Però Gesù dice che i
misteri del Regno di Dio, cioè il significato dell’opera di Dio è riservato a
coloro che sono dentro, è per i discepoli.
Ora, questo essere dentro,
cosa vuol dire?
Essere dentro, nel Regno di
Dio, si è nel Regno di Dio quando si sperimenta ciò che Dio opera, si prova
quello che Dio opera.
Cioè noi abbiamo visto che ciò che dà all’uomo la capacità di scoprire fuori
la salvezza di Dio, dipende dall’interesse, dalla fame, dal desiderio che uno
porta dentro di sé.
Cioè dipende dalla verità
che uno già porta dentro di sé: è la verità interiore che dà all’uomo la
capacità di individuare e di scoprire la verità esteriore.
Ora, questo segno, o
meglio, il significato di questo segno, acqua cambiata in vino da Gesù, è stato
capito dai discepoli perché avevano già sperimentato dentro di sé la verità
interiore: è quello che ha dato loro la possibilità di capire!
Già al primo incontro con
Gesù i discepoli avevano fatto una scoperta, cioè avevano sperimentato qualcosa
di buono e hanno trovato Colui che cambiava la loro vita, cambiava i loro nomi,
faceva scoprire dove abitava, faceva promesse di un cielo aperto.
Ecco la vita! Ecco il vino
nuovo!
Quindi quei discepoli,
seguendo Gesù, hanno sperimentato la novità che Gesù recava loro, e
loro, di fronte al segno di Gesù, dell’acqua trasformata in vino, della novità,
hanno capito il significato: sono stati confermati nella fede in Lui.
Qui dice: “…. E i suoi
credettero in Lui” non perché prima non credessero in Lui! Credettero in
Lui perché già credevano in Lui e sono stati confermati in quello in cui
credevano!
Pensieri tratti dalla conversazione
Eligio:
Intanto per quale ragione Gesù si rivolge ai servi quando essi, in commenti
precedenti, li abbiamo identificati in quell’atteggiamento di umiltà necessario
per capire il messaggio della verità. Ora, a questa categoria si rivolge il
Signore per mettere in opera il suo miracolo e proprio da questa categoria il
miracolo non è inteso: cosa manca loro?
Luigi:
Ai servi manca l’esperienza precedente.
Eligio:
Allora quale vantaggio porta a questa categoria il miracolo se non è inteso come
tale?

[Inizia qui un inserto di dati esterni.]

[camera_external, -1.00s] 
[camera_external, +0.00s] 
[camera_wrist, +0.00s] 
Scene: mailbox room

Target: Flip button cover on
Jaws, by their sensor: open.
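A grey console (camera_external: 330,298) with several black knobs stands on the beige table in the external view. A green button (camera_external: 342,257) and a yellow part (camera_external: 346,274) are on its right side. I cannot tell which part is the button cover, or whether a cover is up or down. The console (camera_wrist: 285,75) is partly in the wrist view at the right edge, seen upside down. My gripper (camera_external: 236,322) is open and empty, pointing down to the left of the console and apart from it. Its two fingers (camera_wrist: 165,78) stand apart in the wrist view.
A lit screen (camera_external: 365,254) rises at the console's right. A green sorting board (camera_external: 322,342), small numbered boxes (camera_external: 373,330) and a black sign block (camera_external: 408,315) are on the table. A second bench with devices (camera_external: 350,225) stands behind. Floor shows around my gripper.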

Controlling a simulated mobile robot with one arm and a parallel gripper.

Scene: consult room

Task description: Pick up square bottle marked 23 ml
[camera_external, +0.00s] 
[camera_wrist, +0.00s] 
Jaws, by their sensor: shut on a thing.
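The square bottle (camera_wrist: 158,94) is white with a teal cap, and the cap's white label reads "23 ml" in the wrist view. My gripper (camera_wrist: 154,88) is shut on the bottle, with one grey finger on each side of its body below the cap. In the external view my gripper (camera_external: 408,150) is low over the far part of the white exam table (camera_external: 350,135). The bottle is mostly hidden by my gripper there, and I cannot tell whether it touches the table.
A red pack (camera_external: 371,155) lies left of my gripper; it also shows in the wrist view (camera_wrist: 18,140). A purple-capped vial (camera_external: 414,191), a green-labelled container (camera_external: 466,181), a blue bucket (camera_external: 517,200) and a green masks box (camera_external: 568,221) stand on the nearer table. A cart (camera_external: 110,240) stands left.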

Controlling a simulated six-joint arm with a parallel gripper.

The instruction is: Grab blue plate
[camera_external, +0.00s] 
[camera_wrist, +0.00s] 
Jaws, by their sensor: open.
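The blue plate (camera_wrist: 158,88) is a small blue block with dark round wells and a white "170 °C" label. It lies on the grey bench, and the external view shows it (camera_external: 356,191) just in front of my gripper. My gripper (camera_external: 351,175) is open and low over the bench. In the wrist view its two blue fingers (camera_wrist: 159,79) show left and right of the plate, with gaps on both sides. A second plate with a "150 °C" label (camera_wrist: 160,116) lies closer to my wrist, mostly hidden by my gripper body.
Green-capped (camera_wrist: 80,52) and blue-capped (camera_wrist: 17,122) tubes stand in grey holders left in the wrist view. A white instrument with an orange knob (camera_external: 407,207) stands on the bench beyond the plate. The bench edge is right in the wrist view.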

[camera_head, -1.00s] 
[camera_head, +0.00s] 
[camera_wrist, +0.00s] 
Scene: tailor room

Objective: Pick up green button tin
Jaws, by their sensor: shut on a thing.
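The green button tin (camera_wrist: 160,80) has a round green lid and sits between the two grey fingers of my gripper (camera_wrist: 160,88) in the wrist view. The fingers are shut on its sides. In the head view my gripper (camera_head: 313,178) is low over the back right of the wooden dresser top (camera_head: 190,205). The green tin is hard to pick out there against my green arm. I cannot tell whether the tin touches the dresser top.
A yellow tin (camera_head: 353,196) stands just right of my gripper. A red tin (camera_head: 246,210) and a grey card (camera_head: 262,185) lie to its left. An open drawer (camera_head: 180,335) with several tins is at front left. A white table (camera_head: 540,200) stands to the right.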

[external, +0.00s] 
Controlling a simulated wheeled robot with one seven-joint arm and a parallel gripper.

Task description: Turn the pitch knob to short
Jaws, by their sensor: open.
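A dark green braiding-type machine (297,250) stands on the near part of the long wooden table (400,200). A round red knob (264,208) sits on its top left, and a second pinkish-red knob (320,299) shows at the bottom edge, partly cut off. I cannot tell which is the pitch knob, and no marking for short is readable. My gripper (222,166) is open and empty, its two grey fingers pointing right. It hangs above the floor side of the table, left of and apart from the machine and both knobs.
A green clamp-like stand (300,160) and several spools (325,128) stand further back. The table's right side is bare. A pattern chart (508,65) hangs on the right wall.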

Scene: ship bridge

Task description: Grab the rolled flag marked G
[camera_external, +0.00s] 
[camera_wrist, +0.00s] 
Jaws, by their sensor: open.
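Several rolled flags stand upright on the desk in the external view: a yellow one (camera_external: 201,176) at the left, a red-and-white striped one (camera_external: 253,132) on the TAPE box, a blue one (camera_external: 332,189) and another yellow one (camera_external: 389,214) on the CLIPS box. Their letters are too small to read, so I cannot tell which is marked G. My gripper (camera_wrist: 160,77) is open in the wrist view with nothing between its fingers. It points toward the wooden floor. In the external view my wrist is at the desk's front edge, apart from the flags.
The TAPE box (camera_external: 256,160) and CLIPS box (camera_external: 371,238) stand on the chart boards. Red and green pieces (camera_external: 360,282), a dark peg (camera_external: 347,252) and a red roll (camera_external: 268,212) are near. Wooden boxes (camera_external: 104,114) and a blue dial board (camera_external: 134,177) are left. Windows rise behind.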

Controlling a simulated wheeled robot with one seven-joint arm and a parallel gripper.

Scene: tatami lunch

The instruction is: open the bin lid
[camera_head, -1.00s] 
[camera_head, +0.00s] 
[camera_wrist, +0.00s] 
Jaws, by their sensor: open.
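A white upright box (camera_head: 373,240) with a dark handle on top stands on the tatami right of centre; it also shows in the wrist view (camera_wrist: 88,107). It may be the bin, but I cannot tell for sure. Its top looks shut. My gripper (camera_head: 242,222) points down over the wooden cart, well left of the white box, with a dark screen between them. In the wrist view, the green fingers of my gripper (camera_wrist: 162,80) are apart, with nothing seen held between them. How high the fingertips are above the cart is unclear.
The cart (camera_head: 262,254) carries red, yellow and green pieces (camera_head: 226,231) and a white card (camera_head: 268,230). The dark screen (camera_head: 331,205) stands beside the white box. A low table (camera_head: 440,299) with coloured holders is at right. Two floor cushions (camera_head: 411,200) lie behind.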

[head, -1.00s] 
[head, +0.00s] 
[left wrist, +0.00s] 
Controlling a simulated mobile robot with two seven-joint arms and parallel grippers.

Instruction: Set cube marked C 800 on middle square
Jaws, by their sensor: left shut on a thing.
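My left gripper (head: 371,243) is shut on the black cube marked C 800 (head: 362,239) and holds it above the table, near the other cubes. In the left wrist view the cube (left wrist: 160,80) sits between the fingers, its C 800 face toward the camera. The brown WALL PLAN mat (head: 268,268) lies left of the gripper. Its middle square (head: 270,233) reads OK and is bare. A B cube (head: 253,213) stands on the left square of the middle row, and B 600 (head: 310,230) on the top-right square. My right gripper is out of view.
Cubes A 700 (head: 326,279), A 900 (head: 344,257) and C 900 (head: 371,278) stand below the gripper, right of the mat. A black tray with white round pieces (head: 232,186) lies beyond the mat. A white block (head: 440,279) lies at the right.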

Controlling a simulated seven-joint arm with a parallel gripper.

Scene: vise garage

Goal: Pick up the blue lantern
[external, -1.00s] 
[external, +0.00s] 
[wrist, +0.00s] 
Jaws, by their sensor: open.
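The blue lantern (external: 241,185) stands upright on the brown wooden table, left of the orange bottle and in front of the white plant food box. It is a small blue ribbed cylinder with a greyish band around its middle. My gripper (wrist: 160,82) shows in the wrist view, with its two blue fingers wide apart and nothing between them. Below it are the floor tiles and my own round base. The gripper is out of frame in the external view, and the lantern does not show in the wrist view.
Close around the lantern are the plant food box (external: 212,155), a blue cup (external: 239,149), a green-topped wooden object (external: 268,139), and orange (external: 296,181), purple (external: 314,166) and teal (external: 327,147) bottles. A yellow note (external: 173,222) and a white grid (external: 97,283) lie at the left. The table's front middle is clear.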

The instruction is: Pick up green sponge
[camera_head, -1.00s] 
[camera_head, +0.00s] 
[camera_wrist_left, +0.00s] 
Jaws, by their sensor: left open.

Se non è interpretato?
Luigi:
Anche se non è interpretato, del segno si vede la straordinarietà; dire che
attira l’attenzione dei servi sulla persona di Gesù. Per cui i servi si aprono,
si rendono disponibili. C’è una differenza tra i servi, ad esempio, e il
maestro di tavola.
·
il maestro di tavola rappresenta
il mondo, colui che presiede a quella festa di mondo;
·
i poveri, i servi di Dio;
·
i discepoli.
Quindi abbiamo il mondo che
è fuori, i servi non lo sono ancora ma possono diventare discepoli e i
discepoli che sono discepoli.
Però il servo può anche non
diventare discepolo, può restare servo e Gesù dirà che il servo non resta
sempre in casa del padre ma che solo i figli restano sempre nella casa del
padre.
Quindi abbiamo tre passaggi:
·
il mondo che è chiamato a
diventare servo e che per diventare servo deve scoprire la propria povertà.
Fintanto che il mondo si ritiene superiore, si ritiene ricco, non può passare
nella categoria dei servi, quindi non può vedere il miracolo; il miracolo
arriva anche a loro, però essi lo attribuiscono al mondo, agli uomini perché
hanno presente solo se stessi.
Questo è il primo passaggio
che è abbastanza difficile: passaggio dal mondo al servo, all’essere povero,
può essere povero e servo.
Ora, il servo non resta
sempre in casa, viene il giorno in cui il Signore dirà che deve fare il
passaggio a figlio oppure viene cacciato fuori.
·
poi abbiamo un passaggio ulteriore
da servo a discepolo. Il discepoli è dentro: essendo dentro intende il
significato e viene sempre più confermato da tutte le opere di Dio, riceve una
conferma, non siamo nella situazione di crisi dei primi.
Eligio:
Quindi sono nella stessa situazione dei discepoli al loro primo incontro con
Gesù?
Luigi: Sì,
avendo in se stessi sperimentato la novità, hanno potuto intendere la novità,
poiché noi intendiamo fuori soltanto per quello che abbiamo dentro; se una cosa
non l’abbiamo interiorizzata non possiamo vederla fuori.
Emma:
Pensavo che vediamo fuori quello che abbiamo dentro …
Luigi:
No, soltanto se l’abbiamo dentro lo possiamo vedere fuori: quindi si tratta di
cambiare l’interno. Fintanto che noi abbiamo il pensiero del nostro io al
centro, noi fraintendiamo e quello ci impedisce di vedere quando nel nostro
interiore riempiamo le idrie di acqua, facciamo la giustizia quindi mettiamo
Dio al centro; ma non basta mettere Dio al centro bisogna riempire questo mondo
interiore della Presenza di Dio.
Bisogna fare la giustizia
su tutto il nostro mondo, non solo su qualcosa: questo ci dà la possibilità di
vedere il miracolo di Dio, cioè centralità dentro e centralità fuori.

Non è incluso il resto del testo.